***** DATA FOR THE TASK *****

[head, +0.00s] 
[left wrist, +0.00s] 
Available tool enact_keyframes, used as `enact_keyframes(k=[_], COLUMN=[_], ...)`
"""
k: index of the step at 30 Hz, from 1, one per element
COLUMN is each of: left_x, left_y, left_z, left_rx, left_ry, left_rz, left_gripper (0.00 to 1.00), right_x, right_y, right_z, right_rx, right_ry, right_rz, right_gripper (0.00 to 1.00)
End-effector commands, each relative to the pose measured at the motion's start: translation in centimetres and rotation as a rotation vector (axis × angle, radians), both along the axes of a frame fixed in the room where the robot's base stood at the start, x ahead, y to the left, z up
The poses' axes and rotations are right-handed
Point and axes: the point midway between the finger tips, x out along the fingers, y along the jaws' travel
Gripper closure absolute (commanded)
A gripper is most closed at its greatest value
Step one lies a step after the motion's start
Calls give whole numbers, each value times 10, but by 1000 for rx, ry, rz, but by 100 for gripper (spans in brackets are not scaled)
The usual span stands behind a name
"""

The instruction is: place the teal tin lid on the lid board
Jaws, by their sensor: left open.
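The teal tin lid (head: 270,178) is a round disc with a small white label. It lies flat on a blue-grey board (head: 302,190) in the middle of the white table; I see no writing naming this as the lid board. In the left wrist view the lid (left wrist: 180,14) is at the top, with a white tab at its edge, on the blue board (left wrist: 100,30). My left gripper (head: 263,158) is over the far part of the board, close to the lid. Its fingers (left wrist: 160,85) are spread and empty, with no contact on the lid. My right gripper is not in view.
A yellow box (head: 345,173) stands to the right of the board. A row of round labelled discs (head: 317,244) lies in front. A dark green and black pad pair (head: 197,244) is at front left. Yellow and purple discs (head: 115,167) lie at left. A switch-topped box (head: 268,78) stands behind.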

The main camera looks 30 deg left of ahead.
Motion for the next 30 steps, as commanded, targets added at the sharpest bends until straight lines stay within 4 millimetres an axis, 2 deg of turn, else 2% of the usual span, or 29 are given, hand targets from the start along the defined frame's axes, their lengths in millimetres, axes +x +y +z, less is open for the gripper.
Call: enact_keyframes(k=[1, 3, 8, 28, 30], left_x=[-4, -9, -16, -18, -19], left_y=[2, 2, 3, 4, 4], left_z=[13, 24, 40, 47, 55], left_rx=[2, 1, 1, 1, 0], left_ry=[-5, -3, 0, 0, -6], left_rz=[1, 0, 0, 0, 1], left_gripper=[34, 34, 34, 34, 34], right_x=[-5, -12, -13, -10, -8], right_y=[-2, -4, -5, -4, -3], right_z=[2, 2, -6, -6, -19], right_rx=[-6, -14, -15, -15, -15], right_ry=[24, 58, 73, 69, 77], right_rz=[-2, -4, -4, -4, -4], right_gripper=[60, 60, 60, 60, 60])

*****
***** DATA FOR THE TASK *****

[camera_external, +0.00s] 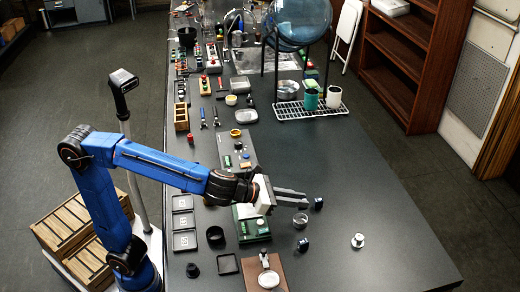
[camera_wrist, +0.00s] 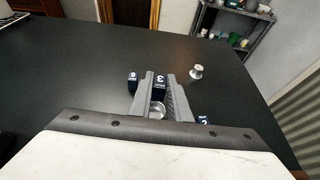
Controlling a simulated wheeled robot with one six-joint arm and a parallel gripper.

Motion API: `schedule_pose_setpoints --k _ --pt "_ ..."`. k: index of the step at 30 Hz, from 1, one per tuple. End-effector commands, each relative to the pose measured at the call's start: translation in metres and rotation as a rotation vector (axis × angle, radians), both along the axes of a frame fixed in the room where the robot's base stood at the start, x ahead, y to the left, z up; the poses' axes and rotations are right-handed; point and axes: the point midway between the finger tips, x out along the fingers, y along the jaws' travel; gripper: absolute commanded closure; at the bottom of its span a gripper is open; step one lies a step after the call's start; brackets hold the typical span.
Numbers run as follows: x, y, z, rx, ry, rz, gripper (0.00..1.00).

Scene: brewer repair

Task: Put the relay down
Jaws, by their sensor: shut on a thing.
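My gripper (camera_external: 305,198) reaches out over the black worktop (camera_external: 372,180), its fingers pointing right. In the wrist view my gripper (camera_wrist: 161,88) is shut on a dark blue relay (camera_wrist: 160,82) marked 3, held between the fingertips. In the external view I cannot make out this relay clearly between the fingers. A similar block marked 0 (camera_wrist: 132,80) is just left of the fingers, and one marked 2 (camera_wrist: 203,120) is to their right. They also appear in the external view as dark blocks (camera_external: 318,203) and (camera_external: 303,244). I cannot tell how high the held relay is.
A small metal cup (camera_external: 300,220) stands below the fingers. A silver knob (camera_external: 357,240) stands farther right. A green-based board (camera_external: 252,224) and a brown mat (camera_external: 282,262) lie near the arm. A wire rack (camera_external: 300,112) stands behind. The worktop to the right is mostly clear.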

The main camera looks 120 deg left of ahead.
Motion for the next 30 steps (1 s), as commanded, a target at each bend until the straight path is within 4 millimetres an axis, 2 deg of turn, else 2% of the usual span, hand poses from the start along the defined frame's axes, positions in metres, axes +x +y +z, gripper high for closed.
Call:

*****

▶ OBJECTIVE: How many of the listing's lines contain "handed"? Respond with a single number and nothing else.

▶ OUTPUT FOR THIS TASK: 2